▶ _SET PROBLEM_: Leave out any picture and return the remaining listing below exactly as given.

● ● ●

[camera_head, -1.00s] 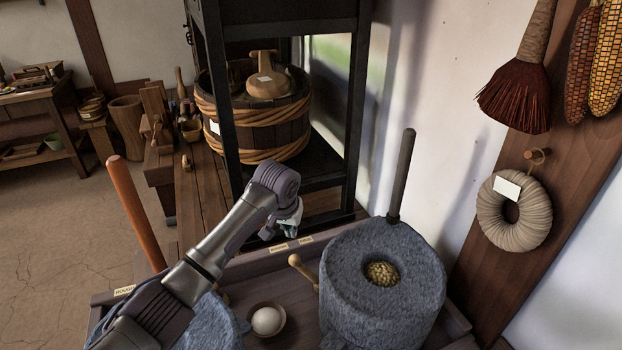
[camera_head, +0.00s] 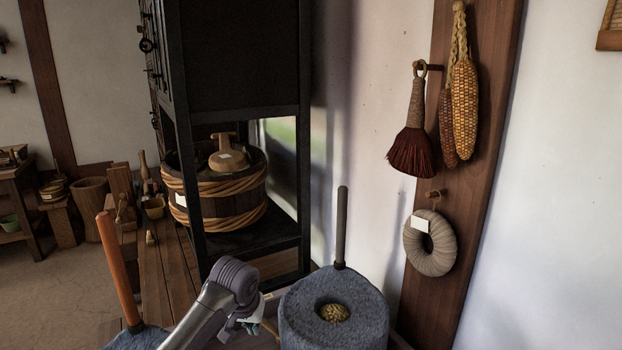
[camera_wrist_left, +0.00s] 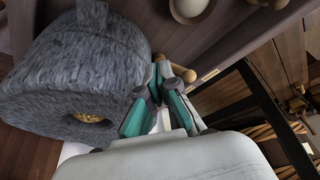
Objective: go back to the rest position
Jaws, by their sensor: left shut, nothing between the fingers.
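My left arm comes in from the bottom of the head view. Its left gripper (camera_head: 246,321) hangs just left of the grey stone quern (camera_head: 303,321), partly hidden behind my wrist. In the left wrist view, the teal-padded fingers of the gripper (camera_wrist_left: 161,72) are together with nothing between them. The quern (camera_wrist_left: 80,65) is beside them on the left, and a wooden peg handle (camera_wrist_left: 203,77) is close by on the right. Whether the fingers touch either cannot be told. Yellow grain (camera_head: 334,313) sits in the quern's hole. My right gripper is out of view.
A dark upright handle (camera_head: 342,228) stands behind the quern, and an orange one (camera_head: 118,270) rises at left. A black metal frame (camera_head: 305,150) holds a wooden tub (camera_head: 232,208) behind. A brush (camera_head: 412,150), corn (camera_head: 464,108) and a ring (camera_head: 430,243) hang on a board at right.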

● ● ●

▶ _FINISHED ANSWER_:
[camera_head, -1.00s] 
[camera_head, +0.00s] 
[camera_wrist_left, +0.00s] 
Objective: go back to the rest position
Jaws, by their sensor: left shut, nothing between the fingers.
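My left arm comes in from the bottom of the head view. Its left gripper (camera_head: 246,321) hangs just left of the grey stone quern (camera_head: 303,321), partly hidden behind my wrist. In the left wrist view, the teal-padded fingers of the gripper (camera_wrist_left: 161,72) are together with nothing between them. The quern (camera_wrist_left: 80,65) is beside them on the left, and a wooden peg handle (camera_wrist_left: 203,77) is close by on the right. Whether the fingers touch either cannot be told. Yellow grain (camera_head: 334,313) sits in the quern's hole. My right gripper is out of view.
A dark upright handle (camera_head: 342,228) stands behind the quern, and an orange one (camera_head: 118,270) rises at left. A black metal frame (camera_head: 305,150) holds a wooden tub (camera_head: 232,208) behind. A brush (camera_head: 412,150), corn (camera_head: 464,108) and a ring (camera_head: 430,243) hang on a board at right.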

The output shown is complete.